▸ **TASK DETAILS**
All lines from the top of the records below through the line holding "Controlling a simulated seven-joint", and only those, should be printed exactly, minus the pictures.

▸ **INFORMATION GIVEN**
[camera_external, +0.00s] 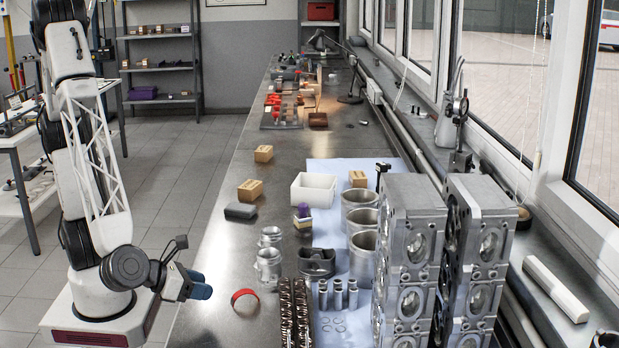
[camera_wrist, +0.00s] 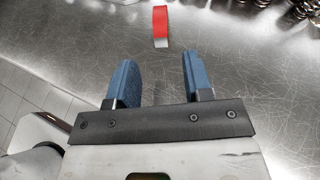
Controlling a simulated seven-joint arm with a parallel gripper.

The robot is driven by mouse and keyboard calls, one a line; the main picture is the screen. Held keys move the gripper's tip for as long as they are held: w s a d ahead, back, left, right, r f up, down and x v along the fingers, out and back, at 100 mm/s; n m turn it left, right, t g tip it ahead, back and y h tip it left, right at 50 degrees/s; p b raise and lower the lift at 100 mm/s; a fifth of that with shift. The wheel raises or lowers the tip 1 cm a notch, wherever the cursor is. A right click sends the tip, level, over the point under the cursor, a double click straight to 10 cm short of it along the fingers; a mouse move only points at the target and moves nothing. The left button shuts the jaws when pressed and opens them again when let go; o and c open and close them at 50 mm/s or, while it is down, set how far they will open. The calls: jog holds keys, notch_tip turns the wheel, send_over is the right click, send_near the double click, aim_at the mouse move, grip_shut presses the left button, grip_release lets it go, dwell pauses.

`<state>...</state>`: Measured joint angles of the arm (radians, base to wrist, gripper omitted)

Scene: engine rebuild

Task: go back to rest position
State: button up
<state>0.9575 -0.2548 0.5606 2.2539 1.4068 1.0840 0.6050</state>
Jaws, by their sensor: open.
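My gripper (camera_external: 203,284) is at the left edge of the long metal bench, low on my arm's left side of the picture. In the wrist view its two blue fingers (camera_wrist: 158,82) stand apart with nothing between them. A red ring-like band (camera_external: 244,296) lies on the bench a short way to the right of the fingers. In the wrist view the red band (camera_wrist: 161,26) shows beyond the fingertips, apart from them.
Pistons (camera_external: 268,266), cylinder liners (camera_external: 361,250) and tall engine blocks (camera_external: 406,240) crowd the bench to the right. A white box (camera_external: 313,190), wooden blocks (camera_external: 250,190) and a dark grey block (camera_external: 240,211) lie farther back. Bare bench (camera_external: 215,240) lies along the left edge.

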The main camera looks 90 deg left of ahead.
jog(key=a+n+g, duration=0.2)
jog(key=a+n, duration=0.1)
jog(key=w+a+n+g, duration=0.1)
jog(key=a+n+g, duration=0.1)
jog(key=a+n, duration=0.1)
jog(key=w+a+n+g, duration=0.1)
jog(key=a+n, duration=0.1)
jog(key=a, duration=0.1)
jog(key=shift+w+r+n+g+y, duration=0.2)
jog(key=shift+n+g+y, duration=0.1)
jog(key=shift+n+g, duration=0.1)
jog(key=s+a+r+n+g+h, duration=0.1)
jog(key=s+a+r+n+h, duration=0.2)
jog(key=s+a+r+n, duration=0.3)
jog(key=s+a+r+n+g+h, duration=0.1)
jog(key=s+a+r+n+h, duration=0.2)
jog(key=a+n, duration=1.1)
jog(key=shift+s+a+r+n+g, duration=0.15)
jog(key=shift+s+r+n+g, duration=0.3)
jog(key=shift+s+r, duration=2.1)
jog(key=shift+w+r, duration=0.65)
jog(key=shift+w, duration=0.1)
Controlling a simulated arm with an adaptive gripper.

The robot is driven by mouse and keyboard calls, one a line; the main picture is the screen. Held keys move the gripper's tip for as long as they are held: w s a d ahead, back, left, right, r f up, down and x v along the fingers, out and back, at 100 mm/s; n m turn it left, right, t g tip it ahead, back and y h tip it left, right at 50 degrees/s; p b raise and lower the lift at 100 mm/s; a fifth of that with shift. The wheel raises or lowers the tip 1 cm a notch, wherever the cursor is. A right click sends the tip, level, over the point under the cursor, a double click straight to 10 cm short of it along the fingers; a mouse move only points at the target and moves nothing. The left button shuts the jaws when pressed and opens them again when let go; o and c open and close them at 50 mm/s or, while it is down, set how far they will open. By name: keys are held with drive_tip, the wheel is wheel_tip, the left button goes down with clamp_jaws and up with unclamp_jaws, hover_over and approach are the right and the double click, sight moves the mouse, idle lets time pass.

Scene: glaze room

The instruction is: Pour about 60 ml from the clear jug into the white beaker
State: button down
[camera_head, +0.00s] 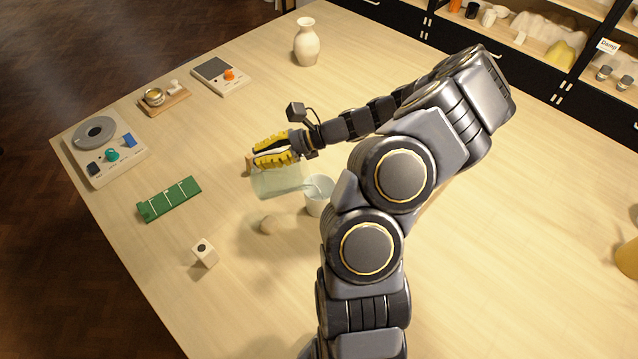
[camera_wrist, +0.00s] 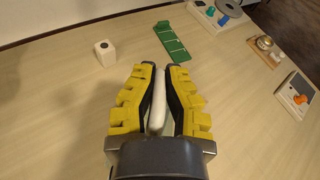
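The clear jug (camera_head: 277,181) is tilted well over in the head view, its mouth end at the right by the white beaker (camera_head: 318,203). A faint pale streak between the jug's lip and the beaker's opening looks like liquid running in. The beaker stands upright on the table; its fill level cannot be read. My gripper (camera_head: 257,155), with yellow fingers, is above the jug's body. In the wrist view, the fingers (camera_wrist: 157,72) are closed around a pale bar (camera_wrist: 157,104), apparently the jug's handle. The jug's body is mostly hidden there.
A green board (camera_head: 170,198), a round-plated device (camera_head: 97,132), a brass-pan stand (camera_head: 154,96), an orange-knobbed device (camera_head: 229,76) and a vase (camera_head: 306,43) stand farther off.

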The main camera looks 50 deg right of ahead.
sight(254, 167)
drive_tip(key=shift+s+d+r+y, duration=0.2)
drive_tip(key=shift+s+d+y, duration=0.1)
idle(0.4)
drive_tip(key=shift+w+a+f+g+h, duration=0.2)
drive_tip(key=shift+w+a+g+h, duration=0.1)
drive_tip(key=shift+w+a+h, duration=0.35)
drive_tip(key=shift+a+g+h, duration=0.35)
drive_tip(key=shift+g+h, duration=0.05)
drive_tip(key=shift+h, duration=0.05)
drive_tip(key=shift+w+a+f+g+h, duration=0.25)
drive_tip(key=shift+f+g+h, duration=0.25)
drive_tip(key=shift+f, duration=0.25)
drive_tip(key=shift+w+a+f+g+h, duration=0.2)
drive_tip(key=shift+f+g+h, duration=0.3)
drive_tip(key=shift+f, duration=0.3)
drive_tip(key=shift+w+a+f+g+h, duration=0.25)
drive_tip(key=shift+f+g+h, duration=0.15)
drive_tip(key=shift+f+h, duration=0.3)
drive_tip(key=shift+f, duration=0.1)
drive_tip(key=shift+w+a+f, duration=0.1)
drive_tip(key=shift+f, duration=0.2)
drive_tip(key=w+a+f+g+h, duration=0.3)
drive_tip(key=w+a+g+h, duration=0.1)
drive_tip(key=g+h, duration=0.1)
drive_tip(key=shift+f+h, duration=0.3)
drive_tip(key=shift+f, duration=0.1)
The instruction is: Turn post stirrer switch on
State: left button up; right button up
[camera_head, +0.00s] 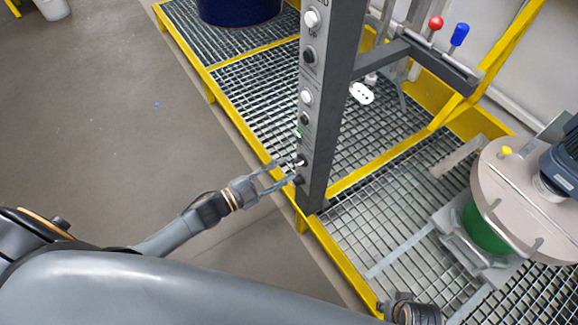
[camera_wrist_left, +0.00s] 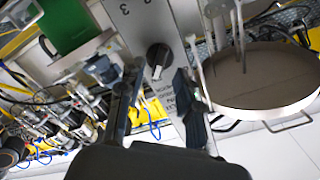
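The grey control post (camera_head: 334,100) stands upright in the head view, with a column of buttons and knobs on its left-facing panel. My left gripper (camera_head: 289,171) is at the low end of this panel, fingers spread and pointing at it. In the left wrist view, a black rotary switch (camera_wrist_left: 157,56) with a pale pointer sits on the grey panel (camera_wrist_left: 140,20). The open fingers (camera_wrist_left: 158,78) are on either side of the switch; I cannot tell whether they touch it. A dark part of my right arm shows at the bottom right of the head view; its fingers are not clear.
Yellow-framed metal grating (camera_head: 255,85) surrounds the post. A round-lidded green drum (camera_head: 487,228) with a motor is at the right. A blue drum (camera_head: 240,8) is at the top. A bar with red and blue levers (camera_head: 459,34) juts right. The grey floor at left is mostly clear.

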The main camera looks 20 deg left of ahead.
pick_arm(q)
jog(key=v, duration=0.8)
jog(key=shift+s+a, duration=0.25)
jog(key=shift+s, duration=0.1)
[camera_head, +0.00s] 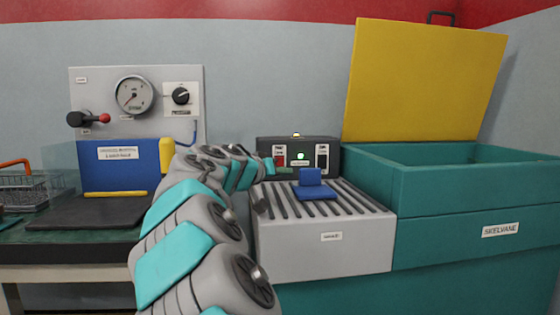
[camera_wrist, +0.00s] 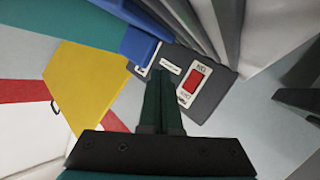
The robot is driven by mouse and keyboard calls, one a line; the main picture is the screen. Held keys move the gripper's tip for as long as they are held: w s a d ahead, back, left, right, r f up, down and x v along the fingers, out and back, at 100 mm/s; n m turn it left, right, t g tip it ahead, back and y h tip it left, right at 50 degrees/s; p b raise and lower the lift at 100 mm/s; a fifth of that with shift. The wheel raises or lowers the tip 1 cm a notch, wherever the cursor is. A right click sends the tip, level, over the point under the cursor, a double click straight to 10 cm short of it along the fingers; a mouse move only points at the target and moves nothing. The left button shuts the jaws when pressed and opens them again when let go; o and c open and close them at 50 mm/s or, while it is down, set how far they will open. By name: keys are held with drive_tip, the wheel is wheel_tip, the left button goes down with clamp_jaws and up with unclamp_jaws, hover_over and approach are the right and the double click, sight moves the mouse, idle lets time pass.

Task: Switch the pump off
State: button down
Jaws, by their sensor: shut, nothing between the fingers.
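In the wrist view the red rocker switch (camera_wrist: 195,80) sits in a white plate just right of my fingertips. My gripper (camera_wrist: 163,76) is shut and empty, pointing at the box face between the two plates. I cannot tell whether it touches. In the head view my arm mostly hides the gripper.
A slatted grey bench (camera_head: 325,240) carries a blue block (camera_head: 314,187) in front of the box. A teal tank (camera_head: 440,200) with a raised yellow lid (camera_head: 425,80) stands right.

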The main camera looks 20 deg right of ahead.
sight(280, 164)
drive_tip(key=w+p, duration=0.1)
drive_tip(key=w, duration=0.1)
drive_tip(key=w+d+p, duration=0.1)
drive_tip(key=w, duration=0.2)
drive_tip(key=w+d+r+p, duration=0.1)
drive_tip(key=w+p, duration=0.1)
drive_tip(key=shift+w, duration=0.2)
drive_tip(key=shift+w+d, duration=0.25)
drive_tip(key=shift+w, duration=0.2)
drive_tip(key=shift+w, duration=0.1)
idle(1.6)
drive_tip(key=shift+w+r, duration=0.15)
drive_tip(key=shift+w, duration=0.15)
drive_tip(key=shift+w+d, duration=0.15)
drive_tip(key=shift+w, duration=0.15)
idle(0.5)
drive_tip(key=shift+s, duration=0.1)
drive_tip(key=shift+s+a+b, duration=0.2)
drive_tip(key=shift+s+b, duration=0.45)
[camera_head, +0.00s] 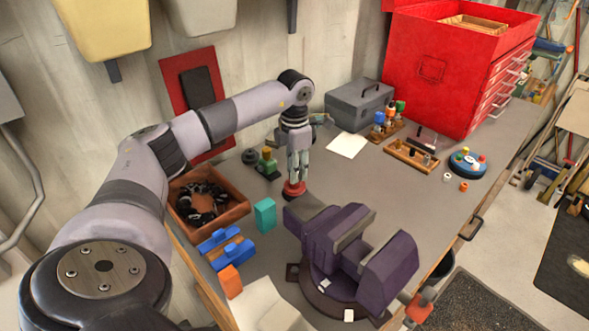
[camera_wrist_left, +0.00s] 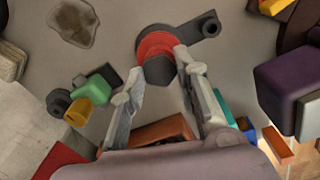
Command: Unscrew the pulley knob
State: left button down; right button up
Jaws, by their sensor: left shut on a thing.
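The pulley knob is a red round piece (camera_head: 294,189) standing on the grey bench, behind the purple vise. In the left wrist view it shows as a red disc (camera_wrist_left: 158,43) with a dark faceted part (camera_wrist_left: 159,70) facing the camera and a dark arm with a round end beside it. My left gripper (camera_head: 295,179) points down from above with its fingertips at the knob. In the left wrist view the fingertips (camera_wrist_left: 159,66) lie on either side of the dark part and are shut on it. My right gripper is in neither view.
A purple vise (camera_head: 345,245) stands front right. A wooden box (camera_head: 228,214) with dark coiled parts is at left, near blue blocks (camera_head: 226,256) and a teal block (camera_head: 265,215). A green and yellow piece (camera_head: 267,162) is close behind the gripper. Bench right of the knob is clear.

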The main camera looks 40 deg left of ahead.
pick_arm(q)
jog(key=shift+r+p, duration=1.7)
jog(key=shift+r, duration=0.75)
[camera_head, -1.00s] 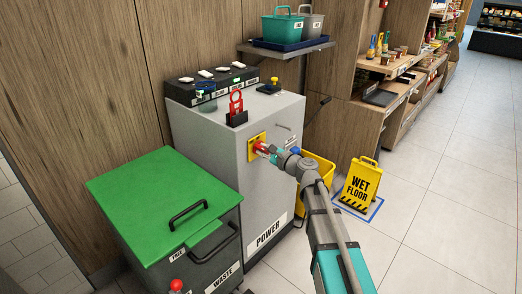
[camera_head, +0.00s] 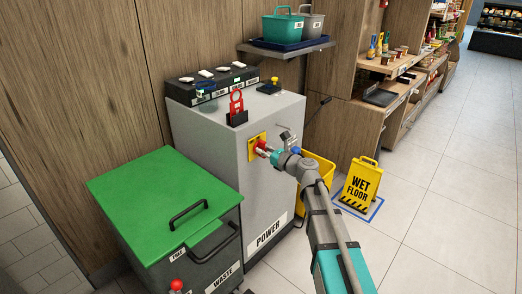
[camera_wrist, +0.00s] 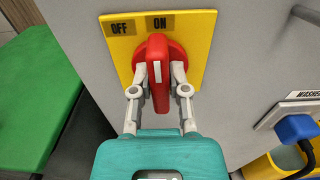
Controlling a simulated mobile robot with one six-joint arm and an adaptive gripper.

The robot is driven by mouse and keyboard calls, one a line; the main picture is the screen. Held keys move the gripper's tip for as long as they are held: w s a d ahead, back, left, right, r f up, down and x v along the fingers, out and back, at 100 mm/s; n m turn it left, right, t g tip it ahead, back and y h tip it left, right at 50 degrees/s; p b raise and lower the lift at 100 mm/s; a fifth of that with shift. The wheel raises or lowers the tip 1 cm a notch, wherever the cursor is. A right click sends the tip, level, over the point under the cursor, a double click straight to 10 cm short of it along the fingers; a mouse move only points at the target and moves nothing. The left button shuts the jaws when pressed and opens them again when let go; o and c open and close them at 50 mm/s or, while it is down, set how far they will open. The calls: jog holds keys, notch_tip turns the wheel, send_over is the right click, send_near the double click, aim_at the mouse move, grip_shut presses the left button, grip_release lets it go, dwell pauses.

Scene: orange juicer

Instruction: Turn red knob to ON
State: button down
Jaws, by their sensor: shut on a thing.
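The red knob (camera_wrist: 157,75) is on a yellow plate (camera_wrist: 200,45) with OFF and ON labels along its top edge. The knob's bar stands nearly upright in the wrist view, its upper end just under the ON label (camera_wrist: 160,22). My gripper (camera_wrist: 157,80) is shut on the knob's bar, one finger on each side. In the head view the knob (camera_head: 261,146) shows on the front of the grey POWER cabinet (camera_head: 220,150), partly hidden by my gripper (camera_head: 268,151).
A blue plug (camera_wrist: 295,128) with a cable sits right of the plate. The green-lidded waste bin (camera_head: 160,195) stands left of the cabinet. A yellow bin (camera_head: 320,175) and a wet floor sign (camera_head: 360,184) stand to the right. The floor beyond is open.

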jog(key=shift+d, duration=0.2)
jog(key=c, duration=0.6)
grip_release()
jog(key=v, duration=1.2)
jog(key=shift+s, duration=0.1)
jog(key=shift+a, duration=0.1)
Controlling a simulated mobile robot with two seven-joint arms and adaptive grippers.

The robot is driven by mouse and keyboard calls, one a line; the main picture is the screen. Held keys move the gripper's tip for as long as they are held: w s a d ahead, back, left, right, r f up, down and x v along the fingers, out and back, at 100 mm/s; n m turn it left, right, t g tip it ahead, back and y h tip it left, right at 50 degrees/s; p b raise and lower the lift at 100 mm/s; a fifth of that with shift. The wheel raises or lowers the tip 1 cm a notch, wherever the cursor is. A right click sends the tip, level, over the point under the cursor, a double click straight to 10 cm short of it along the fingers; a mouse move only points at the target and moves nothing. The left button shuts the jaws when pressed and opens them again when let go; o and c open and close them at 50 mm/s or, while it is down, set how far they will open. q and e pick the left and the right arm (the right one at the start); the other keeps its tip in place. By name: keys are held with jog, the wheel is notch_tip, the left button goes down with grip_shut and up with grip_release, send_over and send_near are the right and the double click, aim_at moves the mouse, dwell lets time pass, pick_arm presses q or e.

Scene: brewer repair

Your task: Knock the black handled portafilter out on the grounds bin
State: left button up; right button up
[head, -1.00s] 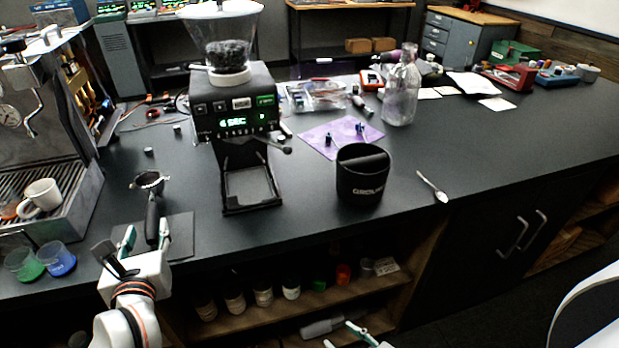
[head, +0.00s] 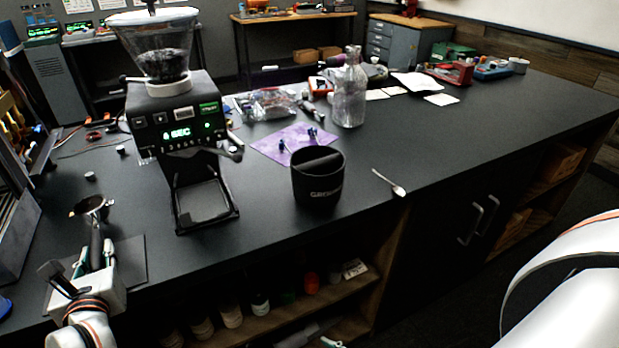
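The portafilter (head: 95,208) lies at the left of the counter, its metal basket pointing away and its black handle (head: 97,248) toward me over a dark mat. My left gripper (head: 96,246) is at the handle, with a finger on each side and what look like small gaps beside it. The black grounds bin (head: 318,182) with a bar across its top stands upright near the counter's front edge. Only a tip of my right gripper (head: 332,343) shows at the bottom edge, so its opening cannot be judged.
A grinder (head: 180,130) stands between portafilter and bin. A purple cloth (head: 290,143) with small parts lies behind the bin, a glass bottle (head: 350,95) farther back. A spoon (head: 388,183) lies right of the bin.

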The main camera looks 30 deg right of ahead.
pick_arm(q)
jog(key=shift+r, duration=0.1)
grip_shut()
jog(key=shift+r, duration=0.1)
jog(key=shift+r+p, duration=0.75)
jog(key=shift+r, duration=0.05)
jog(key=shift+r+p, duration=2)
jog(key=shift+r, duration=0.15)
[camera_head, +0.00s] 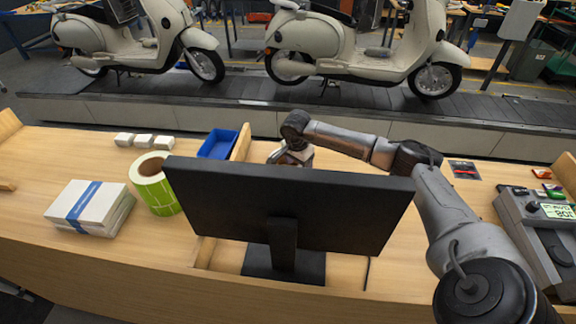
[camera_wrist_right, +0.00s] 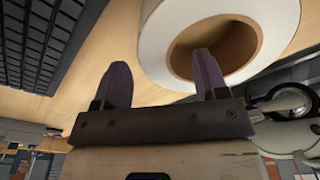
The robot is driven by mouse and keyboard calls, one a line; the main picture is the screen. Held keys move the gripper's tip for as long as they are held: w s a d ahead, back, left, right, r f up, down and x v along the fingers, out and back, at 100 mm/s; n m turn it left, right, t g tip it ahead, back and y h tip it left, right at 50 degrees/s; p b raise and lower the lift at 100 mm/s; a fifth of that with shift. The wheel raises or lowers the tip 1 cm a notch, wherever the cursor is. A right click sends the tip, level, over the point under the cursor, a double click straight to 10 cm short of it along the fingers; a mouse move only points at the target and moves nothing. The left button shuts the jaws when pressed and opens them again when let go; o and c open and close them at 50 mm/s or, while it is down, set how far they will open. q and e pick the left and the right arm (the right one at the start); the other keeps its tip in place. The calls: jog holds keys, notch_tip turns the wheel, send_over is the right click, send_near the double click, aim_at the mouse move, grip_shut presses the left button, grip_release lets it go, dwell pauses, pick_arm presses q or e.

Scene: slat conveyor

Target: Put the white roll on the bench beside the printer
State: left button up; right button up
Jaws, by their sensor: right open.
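The white roll (camera_wrist_right: 155,42) shows large in the right wrist view, with a brown core and an open hole. It sits just beyond and to the right of my right gripper's fingertips (camera_wrist_right: 162,75). The fingers are spread apart with nothing clearly held between them; I cannot tell if one touches the roll. In the head view my right gripper (camera_head: 292,155) is partly hidden behind the black monitor, and I cannot make out the white roll there. A grey device with a lit display (camera_head: 520,215), possibly the printer, stands at the bench's right end. My left gripper is not in view.
The monitor (camera_head: 290,208) stands mid-bench (camera_head: 60,152). To its left are a green label roll (camera_head: 160,192), stacked white boxes (camera_head: 90,205), several small white blocks (camera_head: 145,141) and a blue bin (camera_head: 217,144). A keyboard (camera_wrist_right: 45,40) shows in the wrist view. Scooters stand behind on the conveyor.

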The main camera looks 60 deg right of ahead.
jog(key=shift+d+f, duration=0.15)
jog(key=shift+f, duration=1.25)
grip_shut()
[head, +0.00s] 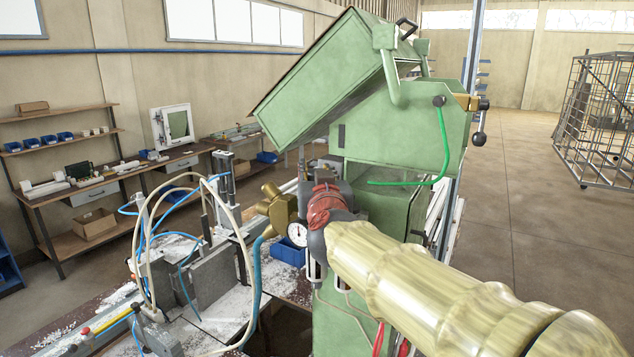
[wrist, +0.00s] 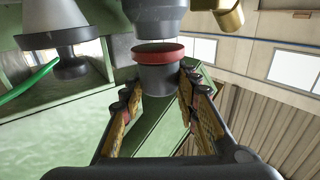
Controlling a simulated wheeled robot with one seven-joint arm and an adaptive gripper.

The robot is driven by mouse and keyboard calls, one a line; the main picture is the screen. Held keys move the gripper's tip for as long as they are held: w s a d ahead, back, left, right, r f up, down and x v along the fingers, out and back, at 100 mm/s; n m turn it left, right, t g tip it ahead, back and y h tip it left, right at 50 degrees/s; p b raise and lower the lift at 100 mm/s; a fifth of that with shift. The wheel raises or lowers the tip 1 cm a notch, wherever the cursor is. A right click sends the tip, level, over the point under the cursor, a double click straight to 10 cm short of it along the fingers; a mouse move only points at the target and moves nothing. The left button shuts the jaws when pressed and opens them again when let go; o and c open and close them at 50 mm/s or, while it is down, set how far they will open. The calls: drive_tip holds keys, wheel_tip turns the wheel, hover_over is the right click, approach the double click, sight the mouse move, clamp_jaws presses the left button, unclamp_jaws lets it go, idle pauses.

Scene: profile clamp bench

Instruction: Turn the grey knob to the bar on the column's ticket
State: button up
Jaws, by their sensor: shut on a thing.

▸ **ANSWER TO THIS TASK**
[camera_external, +0.00s] 
[camera_wrist, +0.00s] 
Controlling a simulated seven-joint arm with a parallel gripper.

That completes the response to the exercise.